11Thus, home jam-making in the twenty-first century breaks with earlier methods of this practice and comes to represent this contemporary historical moment. The practice of making jam at home is counterculture and radical if it seeks to resist the heavily advertised and marketed brand name jams and provide the consumer with a sense of agency and control over the processes of production. Although it may cost cooks more money and take more time than simply purchasing jam at the supermarket, every jar of jam they make themselves is an act of defiance, however small, because it refuses to put money into the pockets of multinational corporations. Here, to use the terms of Michel de Certeau in the Practice of Everyday Life, the consumer unmakes his own domination by developing practices of everyday life that “poach … on the property” of the corporation and factory owners.
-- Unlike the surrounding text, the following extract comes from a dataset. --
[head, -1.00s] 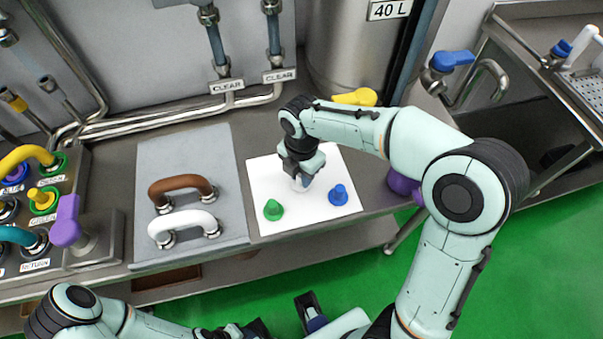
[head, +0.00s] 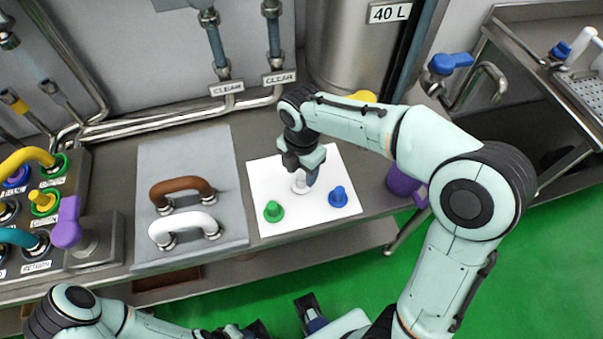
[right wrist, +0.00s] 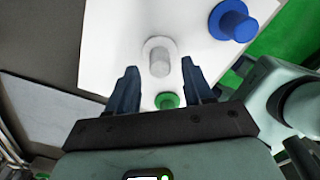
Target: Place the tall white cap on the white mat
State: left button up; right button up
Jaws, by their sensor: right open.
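The tall white cap (head: 300,184) stands upright on the white mat (head: 268,180), behind and between the green and blue caps. In the right wrist view the white cap (right wrist: 159,62) is just beyond the fingertips. My right gripper (head: 307,172) is open over the white cap and partly hides it in the head view. In the right wrist view the fingers of the right gripper (right wrist: 159,75) are apart, with nothing held between them. My left gripper (head: 307,308) is low at the bottom of the head view, away from the mat.
The green cap (head: 273,211) and blue cap (head: 339,196) stand on the mat's front part. A grey board with brown (head: 182,191) and white (head: 184,225) handles lies to the left. A purple object (head: 402,183) stands at the right edge of the counter.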

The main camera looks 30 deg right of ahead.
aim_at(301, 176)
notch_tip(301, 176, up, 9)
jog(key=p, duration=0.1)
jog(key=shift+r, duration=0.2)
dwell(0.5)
Making jam at home is one of the “‘ways of operating’ [that] form the counterpart, on the consumer’s … side, of the mute processes that organise the establishment of socioeconomic order” (xiv).
12Contrary to the romantic notion of baking with which I began this essay, where I imagine getting up early in the pre-dawn darkness to practice my craft, jam-making disturbs my sleep on the other end of the day: if I start a batch of jam at night after everyone is out of my way in the kitchen, I am frequently up until one or two o’clock in the morning with my fingers, hands, arms, apron, stove, and countertop coated with sticky smudges of jam, my face roasted from the heat of the hot steam coming off the liquid fruit and sugar mixture, and my stirring hand burned from its proximity to the rolling boil, imagining, as I sip my espresso, the joy my mattress and pillow would bring me if I were using them to sleep. Due to the amount of time, money, scrubbing, and lack of sleep associated with my late-night jam-making sessions, my relationship with homemade jam is a conflicted one; but one that I always manage to value whenever I offer a friend, neighbour, or relative a jar of homemade jam. This communal or social aspect of the place of homemade jam in gift-giving is perhaps one of the most enjoyable ways in which jam-making in the home thwarts global capitalism.